Research has been done in the implementation of SFNs with HD Radio. I'm going to talk about three different examples. I have used two papers in research for this article, and I encourage you to read them for even greater details. The first was prepared by Anders Mattsson of Harris and John Kean of NPR Labs. The second was published by NAB Fastroad.

My own experience with SFNs goes back to an earlier part of my career working in the San Francisco Bay Area. The station group I worked for had three boosters operating on the combined system on Mt. Diablo, which was designed to serve the east bay portion of the greater Bay Area. (This booster system was developed in 1989 by several well-known chief engineers plus the consulting group Hammett and Edison. More details can be seen by studying FCC facility IDs 86911, 28878, or 59990.) This system provided frequency and modulation synchronization for the boosters, and thus minimized the effects of multipath in locations where the desired to undesired ratio was fairly low (between 10 and 20dB). Later, as the chief engineer of KIOI, I developed a booster for the east bay that relied on off-air reception, amplification and re-broadcast (see, for example, FCC facility ID 4085).

What I learned through the experience of building boosters (we didn't refer to them as SFNs) and listening to them for countless hours driving around is that, despite your best efforts in synchronizing the frequencies, and modulation, that terrain shielding was actually the key to their success. I would even go as far as saying (and this is purely anecdotal) that 90 percent of a booster's technical success is due to the terrain shielding factors. The geography of the Bay Area lends itself to the success of VHF booster systems.

It turns out that HD Radio (and DRM) can both be used successfully in the construction of SFNs, also by taking advantage of terrain shielding, frequency and modulation synchronization. According to Anders Mattsson (in the first article I mentioned) digital radio in general has a distinct advantage, not in the transmission mode, but in the design of the receivers: "This poor performance (of analog SFNs) is not due to any inherent limitation in SFNs. In fact, it is because of the lack of equalizers in traditional FM receivers. At the moment the receiver can handle the multipath, SFNs offer many potential advantages. Since all digital systems such as HD Radio and DRM already have equalization, the old limitations are gone."
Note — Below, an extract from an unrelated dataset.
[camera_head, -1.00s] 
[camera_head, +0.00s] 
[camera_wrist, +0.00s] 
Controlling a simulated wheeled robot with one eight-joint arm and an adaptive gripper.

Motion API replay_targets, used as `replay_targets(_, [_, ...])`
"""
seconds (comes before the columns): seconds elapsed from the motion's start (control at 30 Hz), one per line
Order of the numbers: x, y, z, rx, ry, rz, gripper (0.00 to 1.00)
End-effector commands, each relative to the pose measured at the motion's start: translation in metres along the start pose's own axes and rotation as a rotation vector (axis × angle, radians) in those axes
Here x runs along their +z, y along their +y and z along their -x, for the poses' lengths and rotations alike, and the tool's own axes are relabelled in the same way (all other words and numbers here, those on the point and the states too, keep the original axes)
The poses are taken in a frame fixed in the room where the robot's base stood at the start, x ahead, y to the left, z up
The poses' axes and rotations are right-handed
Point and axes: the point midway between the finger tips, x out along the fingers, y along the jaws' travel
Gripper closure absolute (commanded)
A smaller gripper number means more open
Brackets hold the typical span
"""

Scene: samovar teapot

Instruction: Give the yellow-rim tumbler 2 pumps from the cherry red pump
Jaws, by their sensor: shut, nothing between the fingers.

Even so (as one would expect) there are practical limits to what can be done with HD Radio SFNs, and they mainly relate to what is known as the guard interval in OFDM. Recall that the IBOC transmission scheme uses Orthogonal Frequency Division Multiplexing (OFDM), where parallel data streams are transmitted by way of multiple low-level carriers, themselves modulated in a standard fashion (such as QAM or QPSK). In the specific application of IBOC, hundreds of subcarriers are used; the modulation scheme is QPSK. One of the big advantages to OFDM is its robustness, and that is in part attributable to a long symbol length. Symbol length is the amount time that the individual carriers are in a state that is detected by the receiver. Part of the symbol length, though, is called the guard interval. This is the amount of time that needs to elapse prior to the next symbol. In other words, there is not a continual flow of symbols; between changes, a certain amount of time expires -- the guard interval.